Parker studied in Germany and became a superintendent in Massachusetts where he developed his Quincy Method, which eliminated harsh discipline and de-emphasized rote memorization, replacing them with elements of progressive education, such as group activities, the teaching of the arts and sciences, and informal methods of instruction. He rejected tests, grading and ranking systems. As principal of the Cook County Normal School in Chicago (1883–99) he experimented with ways to expand and develop his curriculum. For example, reading, spelling, and writing were merged into a new subject called "communication." Art and physical education were added to the curriculum. He taught science through the study of nature. In 1899, Parker founded and served as principal (1899–1901) for a private experimental school, the Chicago Institute, which became the School of Education of the University of Chicago in 1901.[7]

John Dewey ranged widely over the main topics of philosophy, but he returned again and again to the nature of education in an ideal society, and that was his main concern during his years in Chicago (1894–1904) at the University of Chicago .[8] He worked there with Ella Flagg Young and founded the University of Chicago Laboratory Schools, where his disciples tested his ideas in actual classrooms.[9]

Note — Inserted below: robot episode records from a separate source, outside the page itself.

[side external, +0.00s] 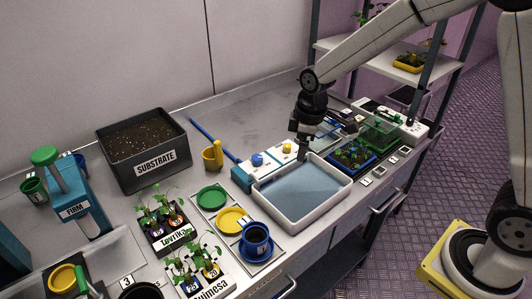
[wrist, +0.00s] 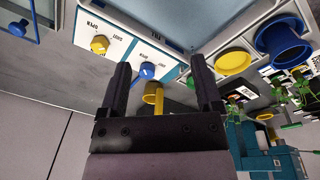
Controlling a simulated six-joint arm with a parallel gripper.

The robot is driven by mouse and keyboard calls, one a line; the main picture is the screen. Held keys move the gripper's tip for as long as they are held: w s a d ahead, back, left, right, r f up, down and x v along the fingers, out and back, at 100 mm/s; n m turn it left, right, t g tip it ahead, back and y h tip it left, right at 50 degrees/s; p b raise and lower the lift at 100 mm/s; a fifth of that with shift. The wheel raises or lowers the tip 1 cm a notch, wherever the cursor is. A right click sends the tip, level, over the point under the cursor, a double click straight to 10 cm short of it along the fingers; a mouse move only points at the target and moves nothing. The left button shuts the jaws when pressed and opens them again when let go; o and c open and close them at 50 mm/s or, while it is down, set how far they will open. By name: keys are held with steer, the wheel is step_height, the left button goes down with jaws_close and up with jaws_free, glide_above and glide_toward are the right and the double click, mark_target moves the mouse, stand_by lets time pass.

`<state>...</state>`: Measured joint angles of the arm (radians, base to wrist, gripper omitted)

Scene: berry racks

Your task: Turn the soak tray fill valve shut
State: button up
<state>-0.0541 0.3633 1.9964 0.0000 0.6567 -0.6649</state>
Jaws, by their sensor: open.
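The soak tray (side external: 262,197) is a white-rimmed basin with a blue-grey floor or liquid on the bench. Behind it is a white valve panel (side external: 272,161) with a blue knob (side external: 257,159) and a yellow knob (side external: 287,148). In the wrist view the blue knob (wrist: 148,70) shows between my fingers, and the yellow knob (wrist: 99,44) is left of them. SHUT and OPEN marks are beside the knobs.
A blue seedling tray (side external: 352,155) and green tray (side external: 381,131) stand right of the soak tray. A black substrate bin (side external: 144,148) is at back left. The bench behind the panel is clear.

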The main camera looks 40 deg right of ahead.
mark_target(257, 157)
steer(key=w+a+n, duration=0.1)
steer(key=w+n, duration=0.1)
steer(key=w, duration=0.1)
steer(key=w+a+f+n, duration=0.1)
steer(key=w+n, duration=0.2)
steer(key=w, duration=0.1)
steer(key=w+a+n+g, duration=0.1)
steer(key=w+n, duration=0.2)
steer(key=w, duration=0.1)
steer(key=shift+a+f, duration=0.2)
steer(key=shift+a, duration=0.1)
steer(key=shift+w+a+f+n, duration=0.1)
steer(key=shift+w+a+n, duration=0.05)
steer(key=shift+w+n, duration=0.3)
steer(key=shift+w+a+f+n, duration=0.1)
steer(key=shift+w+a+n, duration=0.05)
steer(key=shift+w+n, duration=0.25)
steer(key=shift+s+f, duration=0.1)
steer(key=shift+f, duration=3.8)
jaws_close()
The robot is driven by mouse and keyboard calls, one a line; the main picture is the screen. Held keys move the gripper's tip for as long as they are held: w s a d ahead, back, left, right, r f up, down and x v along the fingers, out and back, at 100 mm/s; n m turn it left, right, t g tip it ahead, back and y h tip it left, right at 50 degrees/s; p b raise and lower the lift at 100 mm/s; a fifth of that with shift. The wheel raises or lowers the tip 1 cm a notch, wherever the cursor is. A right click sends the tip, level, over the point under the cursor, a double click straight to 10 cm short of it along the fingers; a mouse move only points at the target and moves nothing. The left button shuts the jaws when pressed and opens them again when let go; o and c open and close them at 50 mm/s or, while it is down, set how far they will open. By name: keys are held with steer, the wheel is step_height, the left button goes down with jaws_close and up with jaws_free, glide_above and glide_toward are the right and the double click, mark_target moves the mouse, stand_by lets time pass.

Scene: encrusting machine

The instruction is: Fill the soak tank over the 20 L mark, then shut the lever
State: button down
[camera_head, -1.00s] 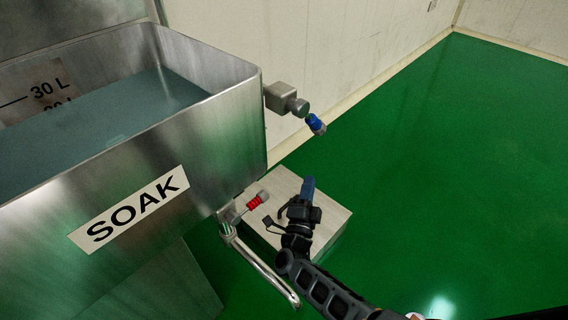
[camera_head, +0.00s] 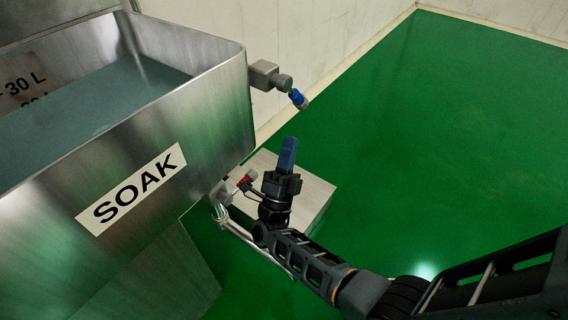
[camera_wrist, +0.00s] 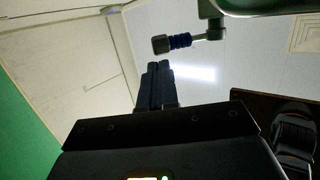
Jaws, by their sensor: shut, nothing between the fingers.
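The steel soak tank (camera_head: 215,100) with a SOAK label stands at the left in the head view. Grey-blue water (camera_head: 110,95) lies inside, its surface at the lower mark, which is partly covered; the 30 L mark is above the water. A blue-handled lever (camera_head: 298,98) sticks out from a valve at the tank's upper right corner; it also shows in the wrist view (camera_wrist: 180,41). A red-handled lever (camera_head: 245,182) sits low on the tank, partly behind my arm. My gripper (camera_head: 288,145) is shut and empty, pointing up, below the blue lever and apart from it.
A metal pipe (camera_head: 250,238) runs from the red lever's valve down to the right. A pale box-like block (camera_head: 315,195) stands on the green floor (camera_head: 430,150) behind my gripper. The floor to the right is clear up to the wall.

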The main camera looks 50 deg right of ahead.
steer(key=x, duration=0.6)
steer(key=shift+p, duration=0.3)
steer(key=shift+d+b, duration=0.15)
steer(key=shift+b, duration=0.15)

Ella Flagg Young was superintendent of Chicago Public Schools. 1909–1915, where she operationalized Dewey's progressivism. She was the first woman to head a large city school system—it had 290,000 enrolled students and owned property worth $50,000,000. Her salary of $10,000 was the highest any woman had received in a government job in the U.S. She also served as the first woman president of the National Education Association. She was a professor of education at the University of Chicago (1899–1905); became principal of the Chicago Normal School (1905–1909); she served on the Illinois State Board of Education from 1888 to 1913. She published extensively on Deweyite themes.[10]

William Wirt, the superintendent in nearby Gary, Indiana, won national acclaim for his Gary Plan. It set up a two platoon system so that twice as many students could use the same facilities, which were expanded to include shops, labs, auditoriums and playgrounds. Wirt learned Dewey's ideas while he was in graduate school in Chicago and tried to put them in action. Dewey and other educators highly praised the experiment, while business admired the cost efficiency. Labor union objections were overruled and in the 1920s Chicago was using the platoon system in some schools.[11]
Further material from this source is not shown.